#### Working data ####
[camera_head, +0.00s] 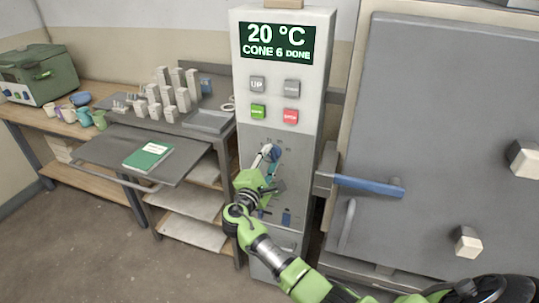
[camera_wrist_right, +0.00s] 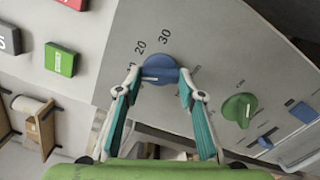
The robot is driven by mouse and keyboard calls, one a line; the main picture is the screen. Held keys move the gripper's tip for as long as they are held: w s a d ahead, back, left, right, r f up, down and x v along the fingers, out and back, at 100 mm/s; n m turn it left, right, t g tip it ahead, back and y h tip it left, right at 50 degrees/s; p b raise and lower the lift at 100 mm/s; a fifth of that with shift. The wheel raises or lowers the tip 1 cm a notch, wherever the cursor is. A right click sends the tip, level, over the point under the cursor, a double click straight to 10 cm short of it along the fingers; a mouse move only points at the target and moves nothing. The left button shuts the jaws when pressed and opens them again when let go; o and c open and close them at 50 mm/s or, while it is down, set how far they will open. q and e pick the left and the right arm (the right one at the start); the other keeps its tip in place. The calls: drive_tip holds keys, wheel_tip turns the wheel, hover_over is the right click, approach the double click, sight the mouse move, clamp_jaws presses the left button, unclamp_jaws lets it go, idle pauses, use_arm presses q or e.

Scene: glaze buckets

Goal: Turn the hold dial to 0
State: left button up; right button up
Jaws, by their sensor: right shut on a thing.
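A blue dial (camera_wrist_right: 160,69) sits on the grey lower panel of the kiln controller, with the numbers 20 and 30 legible beside it. It also shows in the head view (camera_head: 276,153). I take it as the hold dial, though no name is readable. Its pointer direction is unclear. My right gripper (camera_wrist_right: 158,82) has one fingertip on each side of the blue dial and is shut on it; in the head view the gripper (camera_head: 268,162) reaches up to the panel from below. My left gripper is not in view.
A green dial (camera_wrist_right: 239,108) is close to the right finger. Above are coloured buttons (camera_head: 258,111) and a display (camera_head: 277,43) reading 20 °C, CONE 6 DONE. The kiln door (camera_head: 440,110) with a blue handle (camera_head: 368,186) is right. A shelf table (camera_head: 110,150) stands left.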

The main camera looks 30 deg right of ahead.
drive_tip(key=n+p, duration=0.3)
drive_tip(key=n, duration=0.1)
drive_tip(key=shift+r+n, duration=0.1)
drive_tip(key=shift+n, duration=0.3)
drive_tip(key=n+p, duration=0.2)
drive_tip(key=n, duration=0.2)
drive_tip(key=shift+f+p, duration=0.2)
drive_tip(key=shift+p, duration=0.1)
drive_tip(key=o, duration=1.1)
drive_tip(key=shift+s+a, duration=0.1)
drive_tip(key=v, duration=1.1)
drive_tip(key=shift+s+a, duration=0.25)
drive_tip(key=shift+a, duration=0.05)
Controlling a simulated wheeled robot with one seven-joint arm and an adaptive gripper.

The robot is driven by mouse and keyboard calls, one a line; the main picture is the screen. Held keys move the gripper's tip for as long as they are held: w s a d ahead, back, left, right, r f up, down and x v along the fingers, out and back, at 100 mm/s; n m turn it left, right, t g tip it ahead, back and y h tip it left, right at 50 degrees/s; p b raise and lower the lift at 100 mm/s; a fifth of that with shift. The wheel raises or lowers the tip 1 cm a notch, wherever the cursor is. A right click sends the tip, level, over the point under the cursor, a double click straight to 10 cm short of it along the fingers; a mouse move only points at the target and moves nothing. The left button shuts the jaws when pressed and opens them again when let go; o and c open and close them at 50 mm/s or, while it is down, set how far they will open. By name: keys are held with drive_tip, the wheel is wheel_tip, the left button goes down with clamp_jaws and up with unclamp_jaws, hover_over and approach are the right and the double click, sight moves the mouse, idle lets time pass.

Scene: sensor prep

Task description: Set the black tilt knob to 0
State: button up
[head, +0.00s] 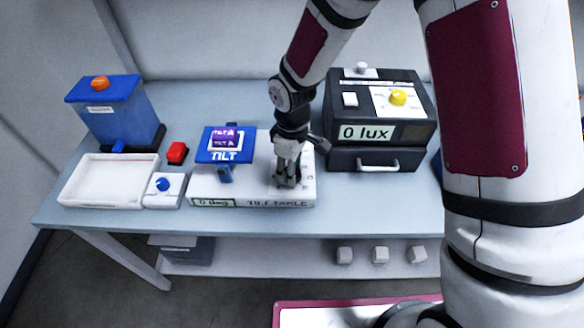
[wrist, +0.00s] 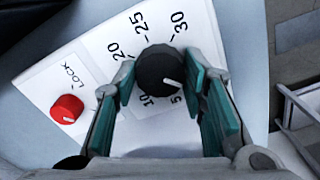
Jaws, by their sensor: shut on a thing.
####
What needs to be done: Take the line containing "lets time pass." as the first line and the last line of the data above as the final one, and output exactly the lines between them, inclusive, with no pictures.

Output:
The robot is driven by mouse and keyboard calls, one a line; the main picture is the screen. Held keys move the gripper's tip for as long as they are held: w s a d ahead, back, left, right, r f up, down and x v along the fingers, out and back, at 100 mm/s; n m turn it left, right, t g tip it ahead, back and y h tip it left, right at 50 degrees/s; p b raise and lower the lift at 100 mm/s; a fifth of that with shift. The wheel raises or lowers the tip 1 cm a notch, wherever the cursor is. A right click sends the tip, level, over the point under the cursor, a double click straight to 10 cm short of it along the fingers; a mouse move only points at the target and moves nothing. The left button shuts the jaws when pressed and opens them again when let go; o and c open and close them at 50 mm/s or, while it is down, set how far they will open. By name: keys are held with drive_tip, the wheel is wheel_tip, the left button goes down with clamp_jaws and up with unclamp_jaws, hover_over and approach are the right and the double click, sight moves the mouse, idle lets time pass.

Scene: sensor prep

Task description: Set the black tilt knob to 0
State: button up
[head, +0.00s] 
[wrist, +0.00s] 
Jaws, by their sensor: shut on a thing.

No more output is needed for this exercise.